++++ GIVEN DATA

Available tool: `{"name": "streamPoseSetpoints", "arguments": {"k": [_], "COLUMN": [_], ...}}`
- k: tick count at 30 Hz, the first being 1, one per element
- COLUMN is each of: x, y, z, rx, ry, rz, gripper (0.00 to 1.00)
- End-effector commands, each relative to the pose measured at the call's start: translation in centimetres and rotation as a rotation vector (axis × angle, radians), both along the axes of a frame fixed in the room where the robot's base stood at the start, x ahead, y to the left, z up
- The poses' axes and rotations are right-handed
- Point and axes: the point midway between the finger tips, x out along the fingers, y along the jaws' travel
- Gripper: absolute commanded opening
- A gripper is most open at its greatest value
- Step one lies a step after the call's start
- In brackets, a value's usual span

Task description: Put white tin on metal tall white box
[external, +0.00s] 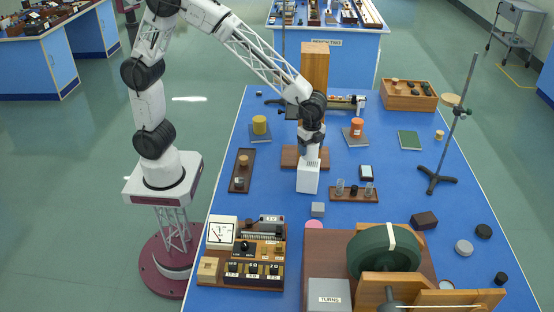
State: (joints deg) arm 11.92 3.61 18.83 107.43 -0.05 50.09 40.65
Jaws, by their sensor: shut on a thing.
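The tall white box (307,180) stands upright on the blue bench in the middle of the external view, with small dark marks near its top. My gripper (311,146) points down directly above the box. It is shut on a small white thing (312,153), which appears to be the white tin. The tin is partly hidden by the fingers and is at or just over the box's top. I cannot tell whether the tin touches the box.
A wooden block stand (313,68) rises behind my gripper. A meter panel (243,255) and a large green wheel (383,252) fill the bench front.

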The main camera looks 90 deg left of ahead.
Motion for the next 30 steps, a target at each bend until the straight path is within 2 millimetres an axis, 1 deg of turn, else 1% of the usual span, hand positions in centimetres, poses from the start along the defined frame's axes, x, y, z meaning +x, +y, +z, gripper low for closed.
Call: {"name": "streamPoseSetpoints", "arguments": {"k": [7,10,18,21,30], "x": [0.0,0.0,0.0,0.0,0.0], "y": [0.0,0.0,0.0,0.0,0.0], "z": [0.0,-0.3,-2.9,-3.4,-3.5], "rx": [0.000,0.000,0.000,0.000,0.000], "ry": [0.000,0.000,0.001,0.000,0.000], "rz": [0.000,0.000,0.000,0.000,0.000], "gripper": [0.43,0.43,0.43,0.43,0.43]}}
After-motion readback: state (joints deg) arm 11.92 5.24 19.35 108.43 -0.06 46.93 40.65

++++++++

PROBLEM DETAILS: Could you repeat all of the material exactly? Pictures should not be copied.

EXERCISE SOLUTION:
Available tool: `{"name": "streamPoseSetpoints", "arguments": {"k": [_], "COLUMN": [_], ...}}`
- k: tick count at 30 Hz, the first being 1, one per element
- COLUMN is each of: x, y, z, rx, ry, rz, gripper (0.00 to 1.00)
- End-effector commands, each relative to the pose measured at the call's start: translation in centimetres and rotation as a rotation vector (axis × angle, radians), both along the axes of a frame fixed in the room where the robot's base stood at the start, x ahead, y to the left, z up
- The poses' axes and rotations are right-handed
- Point and axes: the point midway between the finger tips, x out along the fingers, y along the jaws' travel
- Gripper: absolute commanded opening
- A gripper is most open at its greatest value
- Step one lies a step after the call's start
- In brackets, a value's usual span

Task description: Put white tin on metal tall white box
[external, +0.00s] 
State: (joints deg) arm 11.92 3.61 18.83 107.43 -0.05 50.09 40.65
Jaws, by their sensor: shut on a thing.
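The tall white box (307,180) stands upright on the blue bench in the middle of the external view, with small dark marks near its top. My gripper (311,146) points down directly above the box. It is shut on a small white thing (312,153), which appears to be the white tin. The tin is partly hidden by the fingers and is at or just over the box's top. I cannot tell whether the tin touches the box.
A wooden block stand (313,68) rises behind my gripper. A meter panel (243,255) and a large green wheel (383,252) fill the bench front.

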The main camera looks 90 deg left of ahead.
Motion for the next 30 steps, a target at each bend until the straight path is within 2 millimetres an axis, 1 deg of turn, else 1% of the usual span, hand positions in centimetres, poses from the start along the defined frame's axes, x, y, z meaning +x, +y, +z, gripper low for closed.
Call: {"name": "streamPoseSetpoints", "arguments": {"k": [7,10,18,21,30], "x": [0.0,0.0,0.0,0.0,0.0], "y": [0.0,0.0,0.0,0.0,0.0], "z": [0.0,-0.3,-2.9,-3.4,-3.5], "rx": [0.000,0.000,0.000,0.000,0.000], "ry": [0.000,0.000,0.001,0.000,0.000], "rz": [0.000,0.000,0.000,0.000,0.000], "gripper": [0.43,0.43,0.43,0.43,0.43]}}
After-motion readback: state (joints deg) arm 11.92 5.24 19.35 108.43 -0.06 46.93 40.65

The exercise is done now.